Content Adaptive Scaler Based on a Farrow Structure

2. The image processing system of claim 1 , wherein the digital filter is a multi point Farrow structure.

3. The image processing system of claim 2 , wherein the image processing system is configured to generate pixels for up-conversion of an image using the filtering coefficients.

4. The image processing system of claim 3 , wherein the adjustable parameter is determined by differences between the pixels x(−1) and x(0), the pixels x(0) and x(1), and the pixels x(1) and x(2) of the sequence.

5. The image processing system of claim 3 , wherein the adjustable parameter has a value of one of: high, intermediate high, middle, low and off.

6. The image processing system of claim 5 , wherein the adjustable parameter has the high value when the difference between the pixels of x(0) and x(1) is greater than or equal to a first threshold value.

7. The image processing system of claim 5 , wherein the adjustable parameter has the intermediate high value when the difference between the pixels x(0) and x(1) is less than the first threshold value but greater than or equal to a second threshold value.

8. The image processing system of claim 5 , wherein the adjustable parameter has the middle value when the difference between the pixels x(0) and x(1) is less than the second threshold value but greater than or equal to a third threshold value.

9. The image processing system of claim 5 , wherein the adjustable parameter has a middle value when 1) the difference between the pixels x(0) and x(1) is less than the third threshold value but greater than or equal to a fourth threshold value; and 2) both of the differences between the pixels x(−1) and x(0), and between the pixels x(1) and x(2) are greater than a fifth threshold.

10. The image processing system of claim 5 , wherein the adjustable parameter has a middle value when 1) the difference between the pixels x(0) and x(1) is less than the fourth threshold value; and 2) both of the differences between the pixels x(−1) and x(0), and between the pixels x(1) and x(2) are greater than a sixth threshold.

11. The image processing system of claim 5 , wherein the adjustable parameter has a low value when 1) the difference between the pixels x(0) and x(1) is less than the fourth threshold value; and 2) both of the differences between the pixels x(−1) and x(0), and between the pixels x(1) and x(4) are greater than a sixth threshold.

12. The image processing system of claim 5 , wherein the adjustable parameter is off when 1) the difference between the pixels of x(0) and x(1) is less than the fourth threshold value; and 2) both of the differences between the pixels x(−1) and x(0), and between the pixels x(1) and x(2) are greater than a sixth threshold.

13. The image processing system of claim 5 , wherein the adjustable parameter is selected based on frequency spectrum of input pixels.

14. The image processing system of claim 3 , wherein the image comprises a horizontal dimension and a vertical dimension, and the sequence of input pixels is in one of the horizontal and the vertical dimension.

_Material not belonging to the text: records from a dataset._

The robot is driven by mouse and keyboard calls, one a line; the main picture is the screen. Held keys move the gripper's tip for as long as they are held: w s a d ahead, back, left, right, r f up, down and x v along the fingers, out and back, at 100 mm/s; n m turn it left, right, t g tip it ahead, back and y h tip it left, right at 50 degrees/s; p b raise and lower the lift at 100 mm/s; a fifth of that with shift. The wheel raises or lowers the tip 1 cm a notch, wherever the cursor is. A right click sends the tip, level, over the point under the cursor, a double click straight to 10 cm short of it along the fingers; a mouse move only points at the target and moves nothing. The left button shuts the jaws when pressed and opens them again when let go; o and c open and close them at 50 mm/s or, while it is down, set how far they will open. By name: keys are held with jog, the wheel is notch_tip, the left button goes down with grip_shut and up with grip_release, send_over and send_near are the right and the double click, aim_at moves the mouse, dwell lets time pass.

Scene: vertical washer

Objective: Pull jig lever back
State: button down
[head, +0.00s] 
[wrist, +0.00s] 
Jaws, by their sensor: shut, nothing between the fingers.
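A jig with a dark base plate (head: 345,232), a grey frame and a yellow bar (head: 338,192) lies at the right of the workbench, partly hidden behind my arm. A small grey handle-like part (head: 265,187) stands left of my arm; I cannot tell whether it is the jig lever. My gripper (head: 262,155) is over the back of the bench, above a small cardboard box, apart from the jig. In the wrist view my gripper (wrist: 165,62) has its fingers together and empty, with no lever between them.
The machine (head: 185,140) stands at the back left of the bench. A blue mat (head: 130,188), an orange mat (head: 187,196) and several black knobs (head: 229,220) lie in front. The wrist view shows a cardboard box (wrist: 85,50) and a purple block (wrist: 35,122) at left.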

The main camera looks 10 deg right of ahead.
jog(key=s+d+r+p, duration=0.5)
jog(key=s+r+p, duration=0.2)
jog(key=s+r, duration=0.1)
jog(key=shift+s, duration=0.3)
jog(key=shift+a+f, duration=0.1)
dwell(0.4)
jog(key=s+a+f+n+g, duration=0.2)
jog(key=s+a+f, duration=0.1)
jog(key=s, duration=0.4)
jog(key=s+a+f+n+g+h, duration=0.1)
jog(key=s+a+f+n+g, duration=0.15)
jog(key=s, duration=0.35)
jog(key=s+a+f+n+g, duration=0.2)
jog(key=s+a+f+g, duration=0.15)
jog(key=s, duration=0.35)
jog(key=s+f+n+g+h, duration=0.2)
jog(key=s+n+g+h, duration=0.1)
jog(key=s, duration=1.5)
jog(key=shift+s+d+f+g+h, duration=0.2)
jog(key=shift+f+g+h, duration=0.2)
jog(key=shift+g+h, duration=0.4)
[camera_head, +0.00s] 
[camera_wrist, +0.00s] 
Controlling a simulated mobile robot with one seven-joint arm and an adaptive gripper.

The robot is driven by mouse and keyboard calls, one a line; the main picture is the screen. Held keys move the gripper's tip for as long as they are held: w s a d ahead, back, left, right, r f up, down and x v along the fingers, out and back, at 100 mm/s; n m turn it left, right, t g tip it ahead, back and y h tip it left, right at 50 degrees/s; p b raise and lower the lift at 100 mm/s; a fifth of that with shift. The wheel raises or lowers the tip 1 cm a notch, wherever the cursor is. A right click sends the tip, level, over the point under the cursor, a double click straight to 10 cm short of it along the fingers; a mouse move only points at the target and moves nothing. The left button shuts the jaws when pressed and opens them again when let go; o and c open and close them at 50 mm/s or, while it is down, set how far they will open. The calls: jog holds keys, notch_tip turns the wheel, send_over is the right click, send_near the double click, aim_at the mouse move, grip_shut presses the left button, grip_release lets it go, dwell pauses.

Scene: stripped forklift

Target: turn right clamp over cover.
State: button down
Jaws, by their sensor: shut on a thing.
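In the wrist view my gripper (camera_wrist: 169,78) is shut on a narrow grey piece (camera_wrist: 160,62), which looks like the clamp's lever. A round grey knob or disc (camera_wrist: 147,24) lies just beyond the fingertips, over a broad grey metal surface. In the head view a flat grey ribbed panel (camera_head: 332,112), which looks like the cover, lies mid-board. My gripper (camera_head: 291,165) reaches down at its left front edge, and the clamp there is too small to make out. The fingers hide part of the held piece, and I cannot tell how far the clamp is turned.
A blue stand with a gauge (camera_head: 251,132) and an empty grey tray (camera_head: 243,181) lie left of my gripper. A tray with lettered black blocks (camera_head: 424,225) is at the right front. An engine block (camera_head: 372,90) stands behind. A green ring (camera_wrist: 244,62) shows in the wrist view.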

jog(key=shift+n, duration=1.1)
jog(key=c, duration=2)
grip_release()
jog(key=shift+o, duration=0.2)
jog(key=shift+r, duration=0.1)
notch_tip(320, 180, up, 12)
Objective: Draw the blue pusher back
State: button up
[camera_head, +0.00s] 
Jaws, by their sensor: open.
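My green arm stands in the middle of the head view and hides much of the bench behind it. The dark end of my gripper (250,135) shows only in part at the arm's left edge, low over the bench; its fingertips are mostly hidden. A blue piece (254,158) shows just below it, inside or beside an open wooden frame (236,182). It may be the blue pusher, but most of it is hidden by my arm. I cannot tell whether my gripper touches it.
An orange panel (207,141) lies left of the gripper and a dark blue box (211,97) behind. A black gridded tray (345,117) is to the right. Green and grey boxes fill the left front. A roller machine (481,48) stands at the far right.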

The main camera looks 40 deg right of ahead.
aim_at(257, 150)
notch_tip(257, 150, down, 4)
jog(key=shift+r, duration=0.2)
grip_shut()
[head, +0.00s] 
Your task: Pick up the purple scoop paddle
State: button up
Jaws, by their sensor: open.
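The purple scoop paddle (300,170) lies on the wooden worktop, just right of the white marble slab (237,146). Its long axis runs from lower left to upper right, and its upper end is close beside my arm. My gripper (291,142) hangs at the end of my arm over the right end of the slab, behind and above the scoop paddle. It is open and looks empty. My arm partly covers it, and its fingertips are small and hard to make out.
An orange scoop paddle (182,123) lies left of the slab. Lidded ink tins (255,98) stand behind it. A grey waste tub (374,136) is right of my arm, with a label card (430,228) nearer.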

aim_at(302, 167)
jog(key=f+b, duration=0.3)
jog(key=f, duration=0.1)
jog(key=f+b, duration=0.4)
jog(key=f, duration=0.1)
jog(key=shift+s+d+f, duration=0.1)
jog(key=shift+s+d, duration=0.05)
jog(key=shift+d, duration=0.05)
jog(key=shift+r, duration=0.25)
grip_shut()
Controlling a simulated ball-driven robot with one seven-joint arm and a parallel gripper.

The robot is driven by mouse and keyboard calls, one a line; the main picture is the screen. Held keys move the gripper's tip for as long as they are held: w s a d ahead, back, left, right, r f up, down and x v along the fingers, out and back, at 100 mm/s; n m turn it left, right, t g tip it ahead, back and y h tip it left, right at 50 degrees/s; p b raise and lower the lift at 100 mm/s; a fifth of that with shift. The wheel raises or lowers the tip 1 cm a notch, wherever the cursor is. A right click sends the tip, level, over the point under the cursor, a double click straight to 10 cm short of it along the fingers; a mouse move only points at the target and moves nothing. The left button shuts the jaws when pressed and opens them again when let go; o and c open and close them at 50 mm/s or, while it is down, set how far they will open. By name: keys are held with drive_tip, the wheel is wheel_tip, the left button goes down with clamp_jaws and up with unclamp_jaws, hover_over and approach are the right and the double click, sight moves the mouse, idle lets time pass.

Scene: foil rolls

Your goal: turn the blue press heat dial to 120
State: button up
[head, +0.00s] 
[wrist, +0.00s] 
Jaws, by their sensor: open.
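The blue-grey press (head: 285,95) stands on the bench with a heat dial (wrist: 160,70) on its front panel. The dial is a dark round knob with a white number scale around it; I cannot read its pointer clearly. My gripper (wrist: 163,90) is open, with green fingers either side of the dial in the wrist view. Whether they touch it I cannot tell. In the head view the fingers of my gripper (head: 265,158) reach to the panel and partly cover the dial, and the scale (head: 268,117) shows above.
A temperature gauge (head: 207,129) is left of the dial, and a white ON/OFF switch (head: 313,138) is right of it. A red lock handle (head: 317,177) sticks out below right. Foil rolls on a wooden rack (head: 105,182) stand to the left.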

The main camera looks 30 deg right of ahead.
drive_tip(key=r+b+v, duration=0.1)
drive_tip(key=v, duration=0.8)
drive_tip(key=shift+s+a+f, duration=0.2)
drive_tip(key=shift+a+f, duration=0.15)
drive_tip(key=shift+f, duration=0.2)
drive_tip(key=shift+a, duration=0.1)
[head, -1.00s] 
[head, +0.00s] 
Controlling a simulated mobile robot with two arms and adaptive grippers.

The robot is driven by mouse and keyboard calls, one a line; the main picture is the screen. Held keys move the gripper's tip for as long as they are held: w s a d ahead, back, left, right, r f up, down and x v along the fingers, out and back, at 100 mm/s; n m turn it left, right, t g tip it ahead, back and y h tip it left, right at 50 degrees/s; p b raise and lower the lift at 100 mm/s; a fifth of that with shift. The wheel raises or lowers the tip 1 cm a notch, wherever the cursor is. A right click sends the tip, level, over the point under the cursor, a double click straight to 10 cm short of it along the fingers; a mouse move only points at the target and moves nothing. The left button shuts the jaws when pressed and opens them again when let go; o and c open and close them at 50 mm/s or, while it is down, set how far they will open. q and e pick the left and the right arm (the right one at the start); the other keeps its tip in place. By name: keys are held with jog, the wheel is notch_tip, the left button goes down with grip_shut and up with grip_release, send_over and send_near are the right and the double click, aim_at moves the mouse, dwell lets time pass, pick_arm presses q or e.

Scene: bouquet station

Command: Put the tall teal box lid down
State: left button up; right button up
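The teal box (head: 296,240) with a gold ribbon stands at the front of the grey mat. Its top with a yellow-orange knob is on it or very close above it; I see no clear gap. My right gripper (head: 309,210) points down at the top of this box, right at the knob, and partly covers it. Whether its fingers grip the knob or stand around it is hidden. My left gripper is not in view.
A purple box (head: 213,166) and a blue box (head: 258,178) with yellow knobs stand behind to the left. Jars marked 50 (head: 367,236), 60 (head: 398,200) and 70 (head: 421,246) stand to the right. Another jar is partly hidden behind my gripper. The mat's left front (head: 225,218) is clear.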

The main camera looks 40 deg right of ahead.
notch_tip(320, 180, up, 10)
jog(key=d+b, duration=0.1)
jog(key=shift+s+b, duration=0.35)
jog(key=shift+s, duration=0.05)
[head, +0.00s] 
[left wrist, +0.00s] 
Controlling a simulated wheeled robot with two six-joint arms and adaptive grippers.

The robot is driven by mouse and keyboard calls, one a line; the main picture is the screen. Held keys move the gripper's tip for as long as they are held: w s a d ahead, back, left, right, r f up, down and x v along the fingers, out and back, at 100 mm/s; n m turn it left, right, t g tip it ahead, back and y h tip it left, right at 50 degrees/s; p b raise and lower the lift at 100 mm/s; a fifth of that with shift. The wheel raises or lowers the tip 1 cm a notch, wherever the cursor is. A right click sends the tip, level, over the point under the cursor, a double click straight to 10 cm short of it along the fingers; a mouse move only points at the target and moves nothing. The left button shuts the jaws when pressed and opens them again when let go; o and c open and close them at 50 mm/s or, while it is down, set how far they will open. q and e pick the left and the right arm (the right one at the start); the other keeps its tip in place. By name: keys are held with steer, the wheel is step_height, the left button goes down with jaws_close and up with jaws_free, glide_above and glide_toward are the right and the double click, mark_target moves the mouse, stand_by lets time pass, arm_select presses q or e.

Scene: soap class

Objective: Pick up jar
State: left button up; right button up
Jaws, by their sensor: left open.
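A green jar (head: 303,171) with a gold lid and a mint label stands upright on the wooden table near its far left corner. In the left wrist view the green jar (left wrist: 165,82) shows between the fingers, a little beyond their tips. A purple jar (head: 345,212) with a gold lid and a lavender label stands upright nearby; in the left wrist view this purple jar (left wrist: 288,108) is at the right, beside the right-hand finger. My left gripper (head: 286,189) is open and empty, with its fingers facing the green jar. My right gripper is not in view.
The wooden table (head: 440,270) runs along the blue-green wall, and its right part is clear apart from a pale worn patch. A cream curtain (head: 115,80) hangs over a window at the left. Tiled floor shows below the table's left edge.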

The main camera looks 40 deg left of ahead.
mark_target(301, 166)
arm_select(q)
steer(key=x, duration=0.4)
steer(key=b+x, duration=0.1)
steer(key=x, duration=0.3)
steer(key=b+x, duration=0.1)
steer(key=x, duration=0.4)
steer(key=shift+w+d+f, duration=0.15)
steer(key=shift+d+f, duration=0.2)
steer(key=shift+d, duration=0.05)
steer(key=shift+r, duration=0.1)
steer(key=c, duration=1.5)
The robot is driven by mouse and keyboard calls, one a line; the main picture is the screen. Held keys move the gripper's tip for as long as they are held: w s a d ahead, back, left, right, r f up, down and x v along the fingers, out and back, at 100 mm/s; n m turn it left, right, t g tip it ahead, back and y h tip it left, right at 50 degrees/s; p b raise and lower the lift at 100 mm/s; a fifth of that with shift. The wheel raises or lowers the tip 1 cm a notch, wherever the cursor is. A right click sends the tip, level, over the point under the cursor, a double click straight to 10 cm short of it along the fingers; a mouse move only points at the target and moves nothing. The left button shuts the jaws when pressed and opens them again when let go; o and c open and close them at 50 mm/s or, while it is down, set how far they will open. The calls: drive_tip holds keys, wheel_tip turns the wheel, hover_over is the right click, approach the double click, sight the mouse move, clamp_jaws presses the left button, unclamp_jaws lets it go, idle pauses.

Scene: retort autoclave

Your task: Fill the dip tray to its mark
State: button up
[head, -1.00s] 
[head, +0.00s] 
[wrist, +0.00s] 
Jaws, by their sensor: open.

15. The image processing system of claim 1 , further comprising an overshoot control that limits generated pixels by the digital filter to be within a range determined by the input pixels.

16. The image processing system of claim 1 , wherein the image processing system is configured to perform decimation based on input pixels.

17. The image processing system of claim 16 , wherein the image processing system performs decimation by performing a low pass filtering and bilinear interpolation.

19. The method of claim 18 , wherein the input image comprises a horizontal dimension and a vertical dimension, and the sequence of input pixels is in one of the horizontal and the vertical dimension.

20. The method of claim 18 , wherein the digital filter is a four-point parabolic Farrow structure.

21. The method of claim 20 , wherein the value of the adjustable parameter is one of: high, intermediate high, middle, low and off.

22. The method of claim 21 , wherein the adjustable parameter: has a value of high when the difference between the second and third pixels of the sequence is greater than or equal to a first threshold value; has a value of intermediate high when the difference between the second and third pixels of the sequence is less than the first threshold value but greater than or equal to a second threshold value; has a value of middle when (1) the difference between the second and third pixels of the sequence is less than the second threshold value but greater than or equal to a third threshold value; or (2) the difference between the second and third pixels of the sequence is less than the third threshold value but greater than or equal to a fourth threshold value, and both of the differences between the first and second pixels, and between the third and fourth pixels of the sequence are greater than a fifth threshold; or (3) the difference between the second and third pixels of the sequence is less than the fourth threshold value, and both of the differences between the first and second pixels, and between the third and fourth pixels of the sequence are greater than a sixth threshold; has a value of low when 1) the difference between the second and third pixels of the sequence is less than the fourth threshold value, and 2) both of the differences between the first and second pixels, and between the third and fourth pixels of the sequence are greater than a sixth threshold; and is off when 1) the difference between the second and third pixels of the sequence is less than the fourth threshold value; and 2) both of the differences between the first and second pixels, and between the third and fourth pixels of the sequence are greater than a sixth threshold.

23. The method of claim 20 , wherein the generated pixel is transmitted to an overshoot control before being output.

24. The image processing system of claim 20 , wherein the value of the adjustable parameter is determined based on frequency spectrum of input pixels.